Monday, January 12, 2026

Book Review: The Natural, by Bernard Malamud (1952)


Bernard Malamud’s 1952 novel The Natural, about baseball player Roy Hobbs and his magical bat Wonderboy, is a very different piece of art from the 1984 movie starring Robert Redford. While the movie is ultimately a heroic story of triumph and success, Malamud’s novel is a bleak satire of America.  

A friend of mine had read The Natural shortly after reading The Great Gatsby, and it struck him at the time that both novels were about the emptiness of the American Dream. I read The Natural last spring, and shortly after finishing it, I re-read The Great Gatsby, and I agree, there are definitely similarities between the two novels. I don’t know that Malamud was specifically influenced by Fitzgerald, but certainly both authors were approaching their material from a similar philosophical standpoint.  

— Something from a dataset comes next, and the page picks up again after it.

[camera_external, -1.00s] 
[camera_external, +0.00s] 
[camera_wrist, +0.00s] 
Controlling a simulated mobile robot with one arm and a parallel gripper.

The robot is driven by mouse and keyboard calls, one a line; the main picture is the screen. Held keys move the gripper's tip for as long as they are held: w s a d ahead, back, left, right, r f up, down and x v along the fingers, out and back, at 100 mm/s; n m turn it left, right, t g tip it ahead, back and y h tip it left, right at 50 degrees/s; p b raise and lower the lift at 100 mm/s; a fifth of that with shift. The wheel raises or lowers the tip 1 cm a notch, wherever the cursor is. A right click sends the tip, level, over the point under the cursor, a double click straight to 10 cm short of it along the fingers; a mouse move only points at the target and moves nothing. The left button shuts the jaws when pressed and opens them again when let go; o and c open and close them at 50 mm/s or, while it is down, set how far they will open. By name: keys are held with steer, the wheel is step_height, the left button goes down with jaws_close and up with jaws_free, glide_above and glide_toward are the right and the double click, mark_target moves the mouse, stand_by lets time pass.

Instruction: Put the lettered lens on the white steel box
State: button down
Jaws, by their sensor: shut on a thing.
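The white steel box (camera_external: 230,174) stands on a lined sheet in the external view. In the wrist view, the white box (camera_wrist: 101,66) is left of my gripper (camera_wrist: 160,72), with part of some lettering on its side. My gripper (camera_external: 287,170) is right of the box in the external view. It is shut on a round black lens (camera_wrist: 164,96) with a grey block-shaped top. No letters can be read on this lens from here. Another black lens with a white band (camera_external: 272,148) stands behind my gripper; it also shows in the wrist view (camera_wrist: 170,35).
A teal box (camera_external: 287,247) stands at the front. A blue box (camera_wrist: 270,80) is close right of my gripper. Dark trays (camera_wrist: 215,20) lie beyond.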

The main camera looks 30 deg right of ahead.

The Natural is really a myth, a fable, a story that exists on a heightened plane of realityThat’s the charm of the novel, but it also makes it hard to relate to the characters. I never felt much affinity for the Roy Hobbs of the novel, as he is an inarticulate lunkhead 

As a baseball fan, it’s always fun to read novels that are set in the baseball world. Although Roy Hobbs’ stunning success at baseball is unrealistic. But we are in a fable, after all. And perhaps the fable-like setting is the reason for this huge error: Malamud describes the fictional New York Knights, a National League team, playing a night game in Chicago against the Cubs. A night game at Wrigley Field in 1952? No way that could happen! As every baseball fan knows, Wrigley Field was the last major league baseball stadium to have lights—the first night game at Wrigley didn’t happen until 1988. But maybe The Natural exists in a reality where Wrigley Field added lights in the 1940’s, like every other baseball stadium.  

The Natural is a bleak novel, and it holds out little hope for heroes. Perhaps that’s the point Malamud is making—that we should not try to make our sports figures heroes or models for living. As the great pitcher Bob Gibson once said, “Why do I have to be an example for your kid? You be an example for your own kid.” Great advice. Certainly, the Roy Hobbs of the novel is not someone to emulate.  

Malamud’s novel is a fascinating look at America seen through the lens of its national pastime.